▶ PROBLEM TO SOLVE:
Give all of the lines again, with nothing added or dropped.

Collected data
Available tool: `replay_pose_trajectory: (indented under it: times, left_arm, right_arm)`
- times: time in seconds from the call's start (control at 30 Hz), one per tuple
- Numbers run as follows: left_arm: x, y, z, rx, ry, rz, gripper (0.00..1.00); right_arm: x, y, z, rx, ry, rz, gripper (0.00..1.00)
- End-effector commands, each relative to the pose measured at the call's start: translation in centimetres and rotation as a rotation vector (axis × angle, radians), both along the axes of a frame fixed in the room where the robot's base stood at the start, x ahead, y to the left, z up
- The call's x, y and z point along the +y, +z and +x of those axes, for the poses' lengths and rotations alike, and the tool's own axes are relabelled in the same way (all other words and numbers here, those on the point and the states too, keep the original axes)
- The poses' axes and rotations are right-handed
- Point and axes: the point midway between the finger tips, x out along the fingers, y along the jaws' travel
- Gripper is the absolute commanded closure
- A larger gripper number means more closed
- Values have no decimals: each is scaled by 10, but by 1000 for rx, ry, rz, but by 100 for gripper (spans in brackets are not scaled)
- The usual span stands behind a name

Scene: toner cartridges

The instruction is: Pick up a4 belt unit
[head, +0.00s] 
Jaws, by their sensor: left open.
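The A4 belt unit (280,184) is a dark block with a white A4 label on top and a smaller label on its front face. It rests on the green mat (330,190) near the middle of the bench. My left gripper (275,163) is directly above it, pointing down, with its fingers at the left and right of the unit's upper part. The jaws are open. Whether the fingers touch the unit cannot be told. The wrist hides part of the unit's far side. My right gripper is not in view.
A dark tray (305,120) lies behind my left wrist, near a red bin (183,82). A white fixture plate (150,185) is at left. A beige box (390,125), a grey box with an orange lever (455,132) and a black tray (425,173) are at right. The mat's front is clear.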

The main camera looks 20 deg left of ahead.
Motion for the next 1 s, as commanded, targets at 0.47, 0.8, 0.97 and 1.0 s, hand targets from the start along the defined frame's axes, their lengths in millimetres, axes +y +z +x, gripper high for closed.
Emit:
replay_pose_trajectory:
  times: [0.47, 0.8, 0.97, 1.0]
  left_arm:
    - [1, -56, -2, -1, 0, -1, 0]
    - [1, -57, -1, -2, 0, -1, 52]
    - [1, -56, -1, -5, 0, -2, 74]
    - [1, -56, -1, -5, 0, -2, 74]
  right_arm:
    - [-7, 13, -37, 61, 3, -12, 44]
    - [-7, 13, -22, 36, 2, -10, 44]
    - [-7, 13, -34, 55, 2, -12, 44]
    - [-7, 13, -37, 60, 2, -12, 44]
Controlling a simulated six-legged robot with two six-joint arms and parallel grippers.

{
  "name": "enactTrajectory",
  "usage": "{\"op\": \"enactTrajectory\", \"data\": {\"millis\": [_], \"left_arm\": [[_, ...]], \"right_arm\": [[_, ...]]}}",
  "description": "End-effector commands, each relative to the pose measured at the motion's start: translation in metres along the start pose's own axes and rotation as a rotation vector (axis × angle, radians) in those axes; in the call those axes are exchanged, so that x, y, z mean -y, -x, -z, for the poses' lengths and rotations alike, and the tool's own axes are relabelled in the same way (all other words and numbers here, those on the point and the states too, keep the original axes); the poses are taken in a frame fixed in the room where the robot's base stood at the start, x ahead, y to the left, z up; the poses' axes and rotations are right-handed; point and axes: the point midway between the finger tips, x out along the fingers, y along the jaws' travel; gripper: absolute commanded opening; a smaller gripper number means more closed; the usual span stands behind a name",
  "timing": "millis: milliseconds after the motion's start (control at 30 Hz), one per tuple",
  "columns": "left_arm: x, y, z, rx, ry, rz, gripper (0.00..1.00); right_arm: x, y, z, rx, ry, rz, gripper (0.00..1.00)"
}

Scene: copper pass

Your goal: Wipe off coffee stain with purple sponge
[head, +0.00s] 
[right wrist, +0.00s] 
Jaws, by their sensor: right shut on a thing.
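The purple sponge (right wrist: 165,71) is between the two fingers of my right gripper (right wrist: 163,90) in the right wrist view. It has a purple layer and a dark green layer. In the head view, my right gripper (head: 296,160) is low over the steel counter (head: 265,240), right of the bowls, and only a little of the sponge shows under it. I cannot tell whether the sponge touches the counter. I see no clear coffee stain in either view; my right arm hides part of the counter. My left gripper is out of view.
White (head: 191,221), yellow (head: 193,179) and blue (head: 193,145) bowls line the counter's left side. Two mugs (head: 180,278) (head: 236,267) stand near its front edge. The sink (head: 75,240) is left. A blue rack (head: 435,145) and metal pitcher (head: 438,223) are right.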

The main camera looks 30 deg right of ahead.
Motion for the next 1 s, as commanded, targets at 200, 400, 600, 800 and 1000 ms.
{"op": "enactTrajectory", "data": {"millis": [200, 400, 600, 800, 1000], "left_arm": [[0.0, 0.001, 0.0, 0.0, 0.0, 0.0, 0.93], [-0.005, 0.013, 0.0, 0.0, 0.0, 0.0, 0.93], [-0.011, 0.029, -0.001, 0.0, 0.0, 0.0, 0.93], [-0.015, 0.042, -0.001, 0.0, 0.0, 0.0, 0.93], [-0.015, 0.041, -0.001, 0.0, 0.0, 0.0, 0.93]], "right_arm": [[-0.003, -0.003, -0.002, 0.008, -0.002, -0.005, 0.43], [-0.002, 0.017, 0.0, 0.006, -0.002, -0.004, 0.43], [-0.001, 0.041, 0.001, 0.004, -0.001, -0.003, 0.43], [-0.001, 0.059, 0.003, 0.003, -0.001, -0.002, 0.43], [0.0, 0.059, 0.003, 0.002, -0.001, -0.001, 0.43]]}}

▶ PROBLEM SOLUTION:
Available tool: `replay_pose_trajectory: (indented under it: times, left_arm, right_arm)`
- times: time in seconds from the call's start (control at 30 Hz), one per tuple
- Numbers run as follows: left_arm: x, y, z, rx, ry, rz, gripper (0.00..1.00); right_arm: x, y, z, rx, ry, rz, gripper (0.00..1.00)
- End-effector commands, each relative to the pose measured at the call's start: translation in centimetres and rotation as a rotation vector (axis × angle, radians), both along the axes of a frame fixed in the room where the robot's base stood at the start, x ahead, y to the left, z up
- The call's x, y and z point along the +y, +z and +x of those axes, for the poses' lengths and rotations alike, and the tool's own axes are relabelled in the same way (all other words and numbers here, those on the point and the states too, keep the original axes)
- The poses' axes and rotations are right-handed
- Point and axes: the point midway between the finger tips, x out along the fingers, y along the jaws' travel
- Gripper is the absolute commanded closure
- A larger gripper number means more closed
- Values have no decimals: each is scaled by 10, but by 1000 for rx, ry, rz, but by 100 for gripper (spans in brackets are not scaled)
- The usual span stands behind a name

Scene: toner cartridges

The instruction is: Pick up a4 belt unit
[head, +0.00s] 
Jaws, by their sensor: left open.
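The A4 belt unit (280,184) is a dark block with a white A4 label on top and a smaller label on its front face. It rests on the green mat (330,190) near the middle of the bench. My left gripper (275,163) is directly above it, pointing down, with its fingers at the left and right of the unit's upper part. The jaws are open. Whether the fingers touch the unit cannot be told. The wrist hides part of the unit's far side. My right gripper is not in view.
A dark tray (305,120) lies behind my left wrist, near a red bin (183,82). A white fixture plate (150,185) is at left. A beige box (390,125), a grey box with an orange lever (455,132) and a black tray (425,173) are at right. The mat's front is clear.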

The main camera looks 20 deg left of ahead.
Motion for the next 1 s, as commanded, targets at 0.47, 0.8, 0.97 and 1.0 s, hand targets from the start along the defined frame's axes, their lengths in millimetres, axes +y +z +x, gripper high for closed.
Emit:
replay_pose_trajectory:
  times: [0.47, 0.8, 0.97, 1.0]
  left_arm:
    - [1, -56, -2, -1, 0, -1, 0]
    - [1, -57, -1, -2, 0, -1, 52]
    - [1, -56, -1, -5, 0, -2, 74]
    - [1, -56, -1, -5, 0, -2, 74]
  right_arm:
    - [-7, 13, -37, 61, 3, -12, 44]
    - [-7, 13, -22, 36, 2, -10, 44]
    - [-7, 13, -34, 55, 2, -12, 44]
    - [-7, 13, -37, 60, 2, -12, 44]
Controlling a simulated six-legged robot with two six-joint arms and parallel grippers.

{
  "name": "enactTrajectory",
  "usage": "{\"op\": \"enactTrajectory\", \"data\": {\"millis\": [_], \"left_arm\": [[_, ...]], \"right_arm\": [[_, ...]]}}",
  "description": "End-effector commands, each relative to the pose measured at the motion's start: translation in metres along the start pose's own axes and rotation as a rotation vector (axis × angle, radians) in those axes; in the call those axes are exchanged, so that x, y, z mean -y, -x, -z, for the poses' lengths and rotations alike, and the tool's own axes are relabelled in the same way (all other words and numbers here, those on the point and the states too, keep the original axes); the poses are taken in a frame fixed in the room where the robot's base stood at the start, x ahead, y to the left, z up; the poses' axes and rotations are right-handed; point and axes: the point midway between the finger tips, x out along the fingers, y along the jaws' travel; gripper: absolute commanded opening; a smaller gripper number means more closed; the usual span stands behind a name",
  "timing": "millis: milliseconds after the motion's start (control at 30 Hz), one per tuple",
  "columns": "left_arm: x, y, z, rx, ry, rz, gripper (0.00..1.00); right_arm: x, y, z, rx, ry, rz, gripper (0.00..1.00)"
}

Scene: copper pass

Your goal: Wipe off coffee stain with purple sponge
[head, +0.00s] 
[right wrist, +0.00s] 
Jaws, by their sensor: right shut on a thing.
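The purple sponge (right wrist: 165,71) is between the two fingers of my right gripper (right wrist: 163,90) in the right wrist view. It has a purple layer and a dark green layer. In the head view, my right gripper (head: 296,160) is low over the steel counter (head: 265,240), right of the bowls, and only a little of the sponge shows under it. I cannot tell whether the sponge touches the counter. I see no clear coffee stain in either view; my right arm hides part of the counter. My left gripper is out of view.
White (head: 191,221), yellow (head: 193,179) and blue (head: 193,145) bowls line the counter's left side. Two mugs (head: 180,278) (head: 236,267) stand near its front edge. The sink (head: 75,240) is left. A blue rack (head: 435,145) and metal pitcher (head: 438,223) are right.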

The main camera looks 30 deg right of ahead.
Motion for the next 1 s, as commanded, targets at 200, 400, 600, 800 and 1000 ms.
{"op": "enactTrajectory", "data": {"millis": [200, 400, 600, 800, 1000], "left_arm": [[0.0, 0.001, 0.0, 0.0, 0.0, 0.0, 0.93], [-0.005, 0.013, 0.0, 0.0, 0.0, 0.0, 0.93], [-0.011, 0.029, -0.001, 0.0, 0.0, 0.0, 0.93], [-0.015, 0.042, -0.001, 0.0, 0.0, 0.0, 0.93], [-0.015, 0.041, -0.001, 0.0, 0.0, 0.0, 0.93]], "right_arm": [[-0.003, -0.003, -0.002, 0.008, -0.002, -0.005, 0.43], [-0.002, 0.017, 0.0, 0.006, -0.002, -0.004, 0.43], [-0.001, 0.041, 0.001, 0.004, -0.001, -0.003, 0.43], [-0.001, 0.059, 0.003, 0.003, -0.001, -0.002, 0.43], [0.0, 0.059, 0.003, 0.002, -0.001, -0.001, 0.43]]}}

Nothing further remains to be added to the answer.